Terbukti pejabat Departemen Penerangan dan PWI juga tidak segan-segan menekan para pemimpin redaksi agar tidak memperkerjakan wartawan atau jurnalis yang tergabung dalam organisasi lain.
Berawal dengan di bekukannya Tempo, Detik, dan Editor oleh Pemerintah Orde Baru, pada 21 Juni 1994 karena pemberitaan yang tergolong kritis kepada penguasa Orde Baru, Bogor, 7 Agustus 1994. Aliansi Jurnalis Independen (AJI) lahir sebagai perlawanan komunitas pers Indonesia terhadap kesewenang-wenangan rezim Orde Baru.
Sekitar 100 orang yang terdiri dari jurnalis dan kolumnis berkumpul di Sirnagalih, Bogor, 7 Agustus 1994. Pada hari itulah mereka menandatangani Deklarasi Sirnagalih.
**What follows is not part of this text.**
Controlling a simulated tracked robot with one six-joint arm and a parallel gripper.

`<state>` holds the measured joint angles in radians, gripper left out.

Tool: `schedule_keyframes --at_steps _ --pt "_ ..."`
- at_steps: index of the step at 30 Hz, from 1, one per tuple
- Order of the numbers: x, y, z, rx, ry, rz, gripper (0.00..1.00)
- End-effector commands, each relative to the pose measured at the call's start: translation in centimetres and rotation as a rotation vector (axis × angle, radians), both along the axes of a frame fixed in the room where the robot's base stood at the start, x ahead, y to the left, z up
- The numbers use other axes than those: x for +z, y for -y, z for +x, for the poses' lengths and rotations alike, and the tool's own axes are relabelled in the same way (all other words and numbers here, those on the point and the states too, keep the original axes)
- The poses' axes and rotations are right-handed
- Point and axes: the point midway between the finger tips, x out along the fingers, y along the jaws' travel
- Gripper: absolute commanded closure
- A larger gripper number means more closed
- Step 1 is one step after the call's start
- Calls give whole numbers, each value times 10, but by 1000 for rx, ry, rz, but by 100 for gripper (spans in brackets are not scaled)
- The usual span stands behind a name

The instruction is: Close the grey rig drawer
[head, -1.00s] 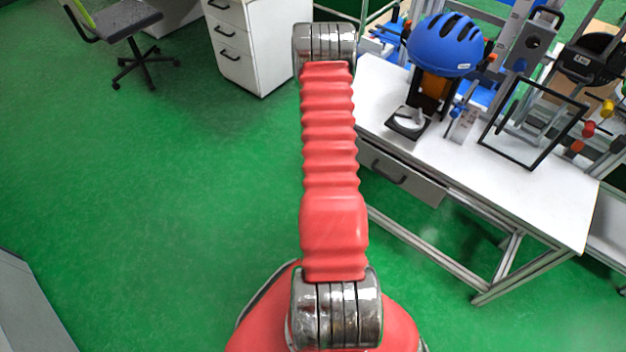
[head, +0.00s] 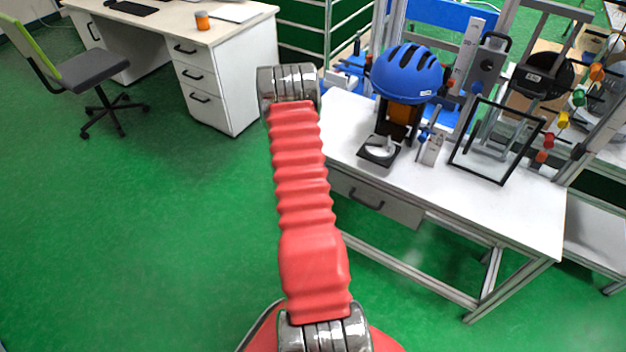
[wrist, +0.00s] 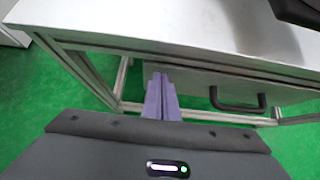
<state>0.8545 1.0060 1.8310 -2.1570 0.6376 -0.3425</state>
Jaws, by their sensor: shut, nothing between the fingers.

Inti deklarasi ini adalah menuntut dipenuhinya hak publik atas informasi, menentang pengekangan pers, menolak wadah tunggal untuk jurnalis, serta mengumumkan berdirinya AJI.
AJI kemudian masuk dalam daftar organisasi terlarang. Karena itu, Roda organisasi ini dijalankan di bawah tanah oleh dua puluhan jurnalis-aktivis, pada saat itu AJI hanya memiliki anggota kurang dari 200 jurnalis. Sejak Terbentuk, AJI mempunyai komitmen untuk memperjuangkan hak-hak publik atas informasi dan kebebasan pers.
Untuk yang pertama, AJI memposisikan dirinya sebagai bagian dari publik yang berjuang mendapatkan segala macam informasi yang menyangkut kepentingan publik
Orde baru tumbang Soeharto mengundurkan diri pada 21 Mei 1998 Menyusul pada bulan Agustus 1998, IJTI (Ikatan Jurnalis Televisi Indonesia), suatu asosiasi yang menghimpun para jurnalis televisi didirikan.
Ratusan jurnalis televisi dari RCTI, TPI, SCTV, Indosiar, dan ANTV berkumpul di Jakarta untuk melakukan kongres pertama dan sepakat mendirikan IJTI dan memilih pengurus pertama organisasi ini.
Melalui Momentum Reformasi 1998, dan seiring berjalannya waktu Dewan Pers terus berkembang dan akhirnya memiliki dasar hukum terbarukan yaitu Undang-Undang No. 40 Tahun 1999 tentang Pers. Dengan dasar hukum baru tersebut akhirnya Dewan Pers menjadi sebuah lembaga independen.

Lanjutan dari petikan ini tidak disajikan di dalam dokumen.